Not sure if this will make the situation clearer or if it will be more confusing, but:

In this particular case (>LIGHT versus a noun-as-verb noun phrase that would match “light” if >LIGHT wasn’t an action), I think you could just kludge around it by adjusting the badness such that parseTokens() will return both the LightAction and the noun-as-verb actions in the list. This would break the fall-through behavior of the noun-as-verb stuff (taking us back to the old >ASK (or whatever) problem). But you could I guess implement logic in executeCommand() to handle that specific case.

The problem then becomes that you then would have to figure out all the points of potential conflict like this (“light” as a verb versus a noun-as-verb) and make sure that all of the noun-as-verb verb rules are defined with matching badness values.

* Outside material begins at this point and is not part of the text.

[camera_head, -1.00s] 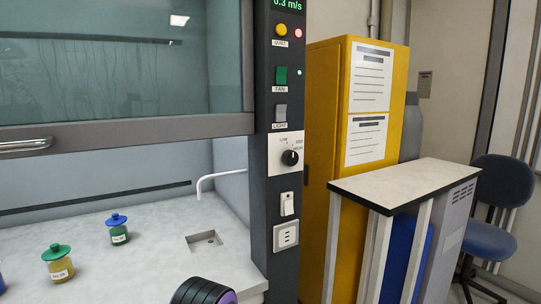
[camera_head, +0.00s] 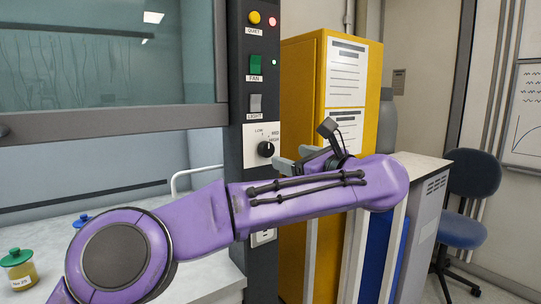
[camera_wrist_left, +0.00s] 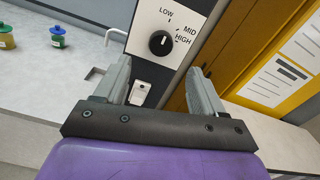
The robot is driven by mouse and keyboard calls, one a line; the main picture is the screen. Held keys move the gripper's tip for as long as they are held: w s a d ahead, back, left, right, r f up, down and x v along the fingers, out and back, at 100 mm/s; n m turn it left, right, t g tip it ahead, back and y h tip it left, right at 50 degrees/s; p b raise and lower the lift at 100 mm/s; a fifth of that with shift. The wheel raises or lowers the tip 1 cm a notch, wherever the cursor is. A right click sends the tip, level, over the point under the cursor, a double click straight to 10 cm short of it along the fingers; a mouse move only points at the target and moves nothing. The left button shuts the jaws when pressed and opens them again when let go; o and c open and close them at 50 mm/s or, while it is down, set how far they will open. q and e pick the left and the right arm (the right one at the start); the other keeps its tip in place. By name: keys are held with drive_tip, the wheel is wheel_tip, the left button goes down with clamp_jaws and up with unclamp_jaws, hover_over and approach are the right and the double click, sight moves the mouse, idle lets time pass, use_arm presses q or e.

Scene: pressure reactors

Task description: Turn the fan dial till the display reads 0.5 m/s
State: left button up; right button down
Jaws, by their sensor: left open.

Assuming that’s possible (that is, assuming there’s no possible conflict that involves matching multiple productions with different badness scores).

jbg · July 24, 2023, 11:45pm

I think it’s both better and worse if you’ve got experience in formal grammars/compiler design. The basic ideas are more or less the same, but T3 kinda truncates the top of the parse process. This is presumably for performance reasons (and the belief that a small number of people writing games will care about this sort of thing), but it’s irritating to be banging my head against this sort of thing for so long, when resolving it in a lex/yacc (or flex/bison, or generic EBNF-ish system) grammar would involve just replacing a single top-level (or at least high-level) production.